Разумеется, никто не мог тогда предвидеть всех поворотов и вариантов, но даже теперь, зная последующий ход событий, я не вижу никакой серьезной ошибки в своих рассуждениях. Кроме мирной революции, нет другого цивилизованного решения этой проблемы, позволяющего избежать, с одной стороны, чудовищного кровопролития, с другой — медленного гниения и умирания страны вместе с системой. Но для того, чтобы такой сценарий сработал, советский человек должен был хоть на мгновение перестать быть советским человеком. Он должен был отвергнуть соблазн приспособленчества, переступить через страх репрессий, т. е. сделать усилие, свой выбор, чтобы стать просто человеком.
Да так оно, наверное, и получилось бы, несмотря на все репрессии, если бы не горбачевская «хитростройка», которую, надо полагать, мудрый ЦК и придумал-то отчасти как средство избежать такой развязки. Но, понадеявшись на спасение системы путем сильно запоздавших и половинчатых реформ, нарвался ровно на тот сценарий потери контроля над процессом, о котором я писал. На том и кончился коммунистический режим, столь же бесславно, как и начался, запутавшись в заговорах, потонувши в путчах и обрекши страну на развал и смуту. Ибо горбачевские «реформы» были рассчитаны на то, чтобы никоим образом не допустить формирования как раз тех независимых общественных сил, которые могли бы обеспечить стабильность в переходный период.
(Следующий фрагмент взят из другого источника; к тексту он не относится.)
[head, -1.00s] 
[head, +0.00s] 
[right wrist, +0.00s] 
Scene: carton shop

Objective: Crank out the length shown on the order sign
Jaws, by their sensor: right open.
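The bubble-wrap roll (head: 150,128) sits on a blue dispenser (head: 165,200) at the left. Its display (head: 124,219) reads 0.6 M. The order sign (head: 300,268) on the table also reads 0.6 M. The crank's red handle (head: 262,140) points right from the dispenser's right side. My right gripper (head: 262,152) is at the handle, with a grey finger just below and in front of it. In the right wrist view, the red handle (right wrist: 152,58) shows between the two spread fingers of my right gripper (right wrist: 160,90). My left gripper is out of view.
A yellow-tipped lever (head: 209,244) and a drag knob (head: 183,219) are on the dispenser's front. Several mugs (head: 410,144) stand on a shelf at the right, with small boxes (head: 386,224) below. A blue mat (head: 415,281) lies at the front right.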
Дело тут было даже не в том, что умышленно создавались фиктивные и контролируемые общественные организации, гебешные «Народные фронты» да ультранационалистические пугала — все равно из этого ничего не получилось да и не могло получиться. Режим был обречен, но, прежде чем сдохнуть, он успел сделать последнюю подлость: окончательно скурвил страну соблазном легкого, без усилий и жертв, выздоровления. Успех этого обмана, особенно среди интеллигенции (люди попроще отнеслись к горбачевским хитростям с крайним недоверием), производил впечатление гораздо более гнетущее, чем все перестроенное лукавство советских вождей. От них-то чего было и ждать? Коммунисты как коммунисты, со свойственной им уверенностью, что при известной ловкости можно и экономику перехитрить, и народ обдурить, и историю объегорить, да так и въехать в рай дуриком, пока никто не спохватился. Но, когда я видел, как легко и охотно поверила интеллигенция в возможность спасенья «сверху», у меня просто опускались руки. Как будто мог быть в России хоть один человек, не понимавший, что эта партия, погрязшая в коррупции, лжи и преступлениях, и завела страну в нынешний тупик. Неужто кому-то было еще не ясно, что из недр этой партии, полстолетия старательно отбиравшей в свои ряды карьеристов и проходимцев, никак не могло прийти обновление? Неужто непонятно, что спасать доведенную ими до катастрофы страну нужно в первую очередь от них, а не с ними?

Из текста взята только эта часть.